The SA was declared an illegal organisation in the wake of the Munich putsch. It did not disappear but reinvented itself as a new group called Frontbann and toning down its activities. On his release from prison in 1925, Hitler set about restructuring the SA by ordering the formation of new units. He appointed a new commander, Franz Pfeffer von Salomon. A former Freikorps officer, von Salomon had led terrorist raids against French troops occupying Germany’s Ruhr region in 1923. Through von Salomon, Hitler hoped to restrain the independent spirit that had grown in the ranks of the SA during his imprisonment. Hitler wanted a paramilitary force that could take control of the streets; he did not want the SA to become so powerful and independent it might take control of the party. Hitler expressed these concerns in a 1926 letter to von Salomon:

The formation of the SA does not follow a military standpoint, other than what is expedient to the Party. In so far as its members are trained physically, the emphasis should not be on military exercises but sporting activity. Boxing and ju-jitsu have always seemed more important to me than any bad, semi-training in shooting… What we need are not one or two hundred daring conspirators, but a hundred thousand fighters for our ideology. The work should be carried on not in secret, but in mighty mass processions. Not through daggers and poisons and pistols can the way be opened for National Socialism, but through the conquest of the streets. We have to teach Marxism that the future master of the streets is National Socialism, just as one day it will be the master of the State.

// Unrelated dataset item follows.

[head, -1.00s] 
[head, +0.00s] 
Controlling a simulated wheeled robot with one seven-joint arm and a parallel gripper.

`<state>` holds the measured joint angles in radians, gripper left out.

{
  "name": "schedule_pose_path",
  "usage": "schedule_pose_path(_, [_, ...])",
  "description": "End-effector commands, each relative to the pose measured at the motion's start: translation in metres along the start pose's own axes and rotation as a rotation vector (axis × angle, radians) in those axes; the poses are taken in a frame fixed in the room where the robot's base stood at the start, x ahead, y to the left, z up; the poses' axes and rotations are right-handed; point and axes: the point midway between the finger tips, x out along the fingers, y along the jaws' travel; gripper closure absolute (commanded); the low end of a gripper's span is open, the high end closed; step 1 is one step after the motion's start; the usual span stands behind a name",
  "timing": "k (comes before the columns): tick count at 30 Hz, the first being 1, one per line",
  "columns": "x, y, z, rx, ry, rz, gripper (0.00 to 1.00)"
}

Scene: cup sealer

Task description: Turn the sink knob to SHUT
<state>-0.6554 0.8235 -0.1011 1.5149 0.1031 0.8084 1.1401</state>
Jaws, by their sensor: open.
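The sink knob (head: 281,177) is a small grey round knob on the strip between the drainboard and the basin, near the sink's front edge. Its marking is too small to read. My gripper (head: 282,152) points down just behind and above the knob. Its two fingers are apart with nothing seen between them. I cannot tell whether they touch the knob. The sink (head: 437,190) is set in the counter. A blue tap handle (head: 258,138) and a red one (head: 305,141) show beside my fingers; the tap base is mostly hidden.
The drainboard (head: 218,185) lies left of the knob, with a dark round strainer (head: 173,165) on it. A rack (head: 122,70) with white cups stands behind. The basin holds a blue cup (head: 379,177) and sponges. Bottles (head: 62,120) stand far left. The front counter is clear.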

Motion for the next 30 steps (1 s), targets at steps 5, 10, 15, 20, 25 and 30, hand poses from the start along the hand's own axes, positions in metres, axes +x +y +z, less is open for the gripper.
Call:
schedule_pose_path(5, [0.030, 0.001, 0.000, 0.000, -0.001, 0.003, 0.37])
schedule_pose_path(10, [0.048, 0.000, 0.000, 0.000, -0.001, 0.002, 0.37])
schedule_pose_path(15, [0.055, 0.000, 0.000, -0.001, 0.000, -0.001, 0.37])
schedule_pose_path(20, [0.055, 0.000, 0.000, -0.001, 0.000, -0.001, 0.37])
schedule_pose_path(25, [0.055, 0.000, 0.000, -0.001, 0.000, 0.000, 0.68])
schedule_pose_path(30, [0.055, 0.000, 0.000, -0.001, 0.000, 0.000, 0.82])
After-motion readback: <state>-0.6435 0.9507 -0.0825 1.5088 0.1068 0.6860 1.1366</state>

Many in the rank and file of the SA did not share this view. They saw the SA as a popular movement and a fast-growing revolutionary army, not just an obedient tool of Hitler and the NSDAP. This was not necessarily disloyalty but a difference of opinion about the role of the SA. There were also internal dissatisfactions within the SA about petty issues, such as pay and favouritism in promotions. Some were also unhappy that the NSDAP hierarchy had refused to allow more SA members to contest elections for Reichstag seats.

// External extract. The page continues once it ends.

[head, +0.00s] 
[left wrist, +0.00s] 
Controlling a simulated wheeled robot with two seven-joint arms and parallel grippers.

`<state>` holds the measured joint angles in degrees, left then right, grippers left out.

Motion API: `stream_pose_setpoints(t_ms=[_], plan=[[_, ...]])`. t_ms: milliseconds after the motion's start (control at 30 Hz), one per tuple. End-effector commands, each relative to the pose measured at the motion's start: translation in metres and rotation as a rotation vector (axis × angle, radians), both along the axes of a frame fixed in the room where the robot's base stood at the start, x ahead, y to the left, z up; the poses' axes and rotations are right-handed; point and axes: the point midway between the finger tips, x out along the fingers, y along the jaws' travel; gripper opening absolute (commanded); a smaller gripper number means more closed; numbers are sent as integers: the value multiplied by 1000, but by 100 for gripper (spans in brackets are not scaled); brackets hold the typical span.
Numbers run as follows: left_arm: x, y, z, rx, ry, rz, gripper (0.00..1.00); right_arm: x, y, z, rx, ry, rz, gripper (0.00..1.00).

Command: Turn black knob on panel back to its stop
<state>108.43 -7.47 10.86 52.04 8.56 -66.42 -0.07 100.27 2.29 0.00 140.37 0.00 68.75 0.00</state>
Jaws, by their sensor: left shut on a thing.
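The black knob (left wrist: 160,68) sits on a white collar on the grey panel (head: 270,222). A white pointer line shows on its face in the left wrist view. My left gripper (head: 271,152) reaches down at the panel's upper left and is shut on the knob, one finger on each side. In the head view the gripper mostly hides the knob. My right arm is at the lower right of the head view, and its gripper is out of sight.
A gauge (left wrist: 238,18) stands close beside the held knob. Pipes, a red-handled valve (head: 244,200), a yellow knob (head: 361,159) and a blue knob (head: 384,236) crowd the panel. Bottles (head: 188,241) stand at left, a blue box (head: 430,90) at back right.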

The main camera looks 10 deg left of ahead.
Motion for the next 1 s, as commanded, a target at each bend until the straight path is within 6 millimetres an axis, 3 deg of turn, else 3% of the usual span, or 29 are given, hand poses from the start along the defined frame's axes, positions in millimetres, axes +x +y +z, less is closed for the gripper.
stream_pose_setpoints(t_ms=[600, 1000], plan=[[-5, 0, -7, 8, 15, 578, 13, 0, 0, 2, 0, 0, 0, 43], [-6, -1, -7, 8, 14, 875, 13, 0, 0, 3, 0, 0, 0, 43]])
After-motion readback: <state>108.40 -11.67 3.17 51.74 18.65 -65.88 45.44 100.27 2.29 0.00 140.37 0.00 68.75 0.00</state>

“The Reichswehr officer corps rightly regarded the Sturmabteilung as a pack of undisciplined and uncouth bums who had been responsible for a reign of violence on the streets unprecedented in the history of the nation, a period of crude brutality and terror in which even innocent people had been murdered in settlement of personal grudges under the guise of justified political activity.”
Trevor Ravenscroft, writer

Tensions between SA commanders and the party leadership came to a head in the lead-up to Reichstag elections in September 1930. Striving to present himself as a legitimate politician, Hitler ordered the SA to suspend its attacks on unionists, communists and Jews. This infuriated radicals in the SA, leading to an internal revolt in August 1930. Walter Stennes, a Berlin SA commander, presented Hitler with a set of demands, the most notable being that the party make three Reichstag seats available to SA members. Meanwhile, SA men loyal to Stennes ransacked several party offices. Hitler refused Stennes’ demands and sacked von Salomon for not foreseeing the revolt or handling it appropriately.

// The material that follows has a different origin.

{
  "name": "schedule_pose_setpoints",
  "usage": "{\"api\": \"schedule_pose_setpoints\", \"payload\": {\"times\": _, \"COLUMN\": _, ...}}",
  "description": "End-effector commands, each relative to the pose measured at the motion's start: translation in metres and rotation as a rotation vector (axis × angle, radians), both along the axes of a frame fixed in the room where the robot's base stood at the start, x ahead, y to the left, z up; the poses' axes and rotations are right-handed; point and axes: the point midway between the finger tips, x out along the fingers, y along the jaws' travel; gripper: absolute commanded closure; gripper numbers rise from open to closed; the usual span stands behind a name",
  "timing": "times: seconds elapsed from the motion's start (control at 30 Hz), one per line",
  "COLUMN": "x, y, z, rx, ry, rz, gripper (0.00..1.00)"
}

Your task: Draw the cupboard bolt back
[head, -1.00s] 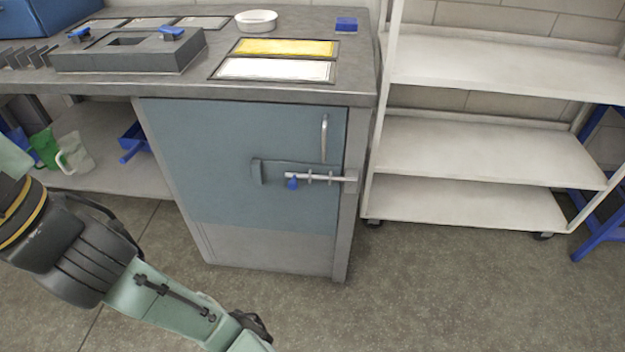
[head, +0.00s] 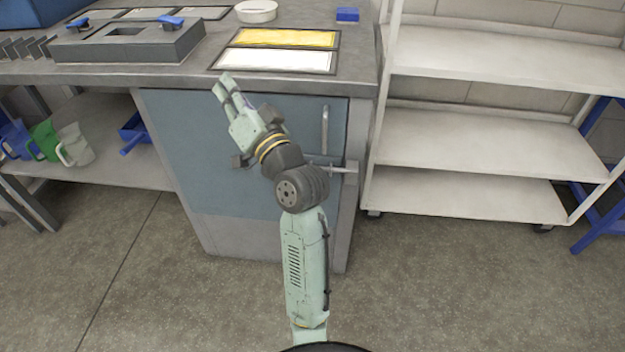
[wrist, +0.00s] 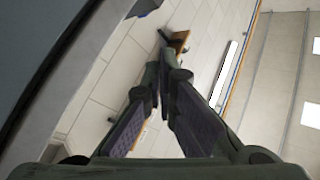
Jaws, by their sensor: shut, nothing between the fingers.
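The cupboard (head: 185,135) has a blue-grey door with an upright metal handle (head: 325,129) near its right edge. The bolt's bare rod (head: 333,168) lies level across the door's right edge, its right end at the bracket (head: 351,170) on the frame. My arm covers the bolt's blue knob and left part. My gripper (head: 225,83) points up and left in front of the door's upper part, near the worktop edge in the picture. It is shut and empty. The wrist view shows its two fingers (wrist: 160,105) but no bolt.
The worktop (head: 355,65) above holds a yellow and a white panel (head: 277,60), a grey fixture (head: 180,45), a white dish (head: 256,11) and a blue block (head: 347,14). A white shelf cart (head: 470,145) stands close at the right. Mugs (head: 73,146) sit on the lower left shelf.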

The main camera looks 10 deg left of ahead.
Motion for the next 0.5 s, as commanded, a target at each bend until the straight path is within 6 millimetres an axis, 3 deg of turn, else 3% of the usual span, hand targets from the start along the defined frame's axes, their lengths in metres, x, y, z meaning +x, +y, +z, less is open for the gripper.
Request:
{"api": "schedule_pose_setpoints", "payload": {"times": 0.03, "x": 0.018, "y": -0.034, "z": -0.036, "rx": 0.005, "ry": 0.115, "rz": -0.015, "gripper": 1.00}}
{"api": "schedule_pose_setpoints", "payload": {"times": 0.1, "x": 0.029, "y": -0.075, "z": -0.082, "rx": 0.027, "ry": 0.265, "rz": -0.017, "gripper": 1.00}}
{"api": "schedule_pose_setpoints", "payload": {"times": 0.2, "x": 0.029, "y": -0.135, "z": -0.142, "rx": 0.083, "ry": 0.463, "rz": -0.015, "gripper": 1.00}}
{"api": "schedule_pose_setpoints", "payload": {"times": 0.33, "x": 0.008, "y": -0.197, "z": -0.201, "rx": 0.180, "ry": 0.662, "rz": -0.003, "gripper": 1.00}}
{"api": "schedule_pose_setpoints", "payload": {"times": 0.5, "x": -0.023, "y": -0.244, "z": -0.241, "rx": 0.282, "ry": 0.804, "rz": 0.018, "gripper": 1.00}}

Ernst Rohm (centre), one of Hitler’s oldest allies and the leader of the SA

Confronted by a powerful SA that might move to overthrow him, Hitler assumed direct leadership of the organisation – but he had no interest in personally running the SA. For this, Hitler turned to one of his closest allies. Ernst Rohm was a World War I veteran who had stood alongside Hitler during the 1923 Munich putsch. After avoiding prison, Rohm travelled to South America to work as a military advisor. In September 1930, Hitler recalled him to take charge of the SA. Rohm was an experienced military commander and an inspirational leader of men – but he quickly deviated from Hitler’s instructions. Rohm had his own grand visions for the SA: he wanted to transform it from a disorganised group of street thugs into a citizens’ army that would one day replace the Reichswehr. He set about expanding the membership of the SA, with propaganda and vigorous recruiting (see picture). Rohm also engineered the takeover of other paramilitary organisations. In 1933, the SA assumed control of the Stahlhelm (‘Steel Helmet’) and the Kyffhauserbund (a war veterans’ association). Public servants, policemen and others deemed suitable came under significant pressure to join the SA.

By late 1933, the SA had around three million troopers and Rohm had been elevated to the Nazi ministry. The rapid growth of the SA was of great concern not just to Hitler but also the Reichswehr, which under the terms of the Versailles treaty was still legally limited to just 100,000 men. Rohm spelled out his intentions in an October 1933 letter: “I regard the Reichswehr now only as a training school for the German people. The conduct of war, and therefore of mobilisation as well, in the future is the task of the SA.”

1. The Sturmabteilung or SA began as the NSDAP’s security arm. Comprised mainly of ex-soldiers and street brawlers, the SA safeguarded Nazi meetings, broke up rival meetings and harassed opponents.

2. In 1921, the SA began to take a clearer shape as a paramilitary group. It adopted recruiting and training programs, a brown-shirted uniform, a rank structure and military-style insignia.

3. The SA continued to grow rapidly in the late 1920s and early 1930s. This led to differing views within the Nazi movement about what the SA was, what it should be and how it should serve Hitler and the party.

4. Hitler himself began to entertain concerns about the size and strength of the SA, as well as the attitudes and ambitions of its leadership. Officers in the German Reichswehr were also concerned.

5. In 1930, Hitler passed the leadership of the SA to Ernst Rohm, a long-serving ally and a veteran of the Munich putsch. Under Rohm’s command, the SA continued to grow, reaching a membership of around three million by late 1933.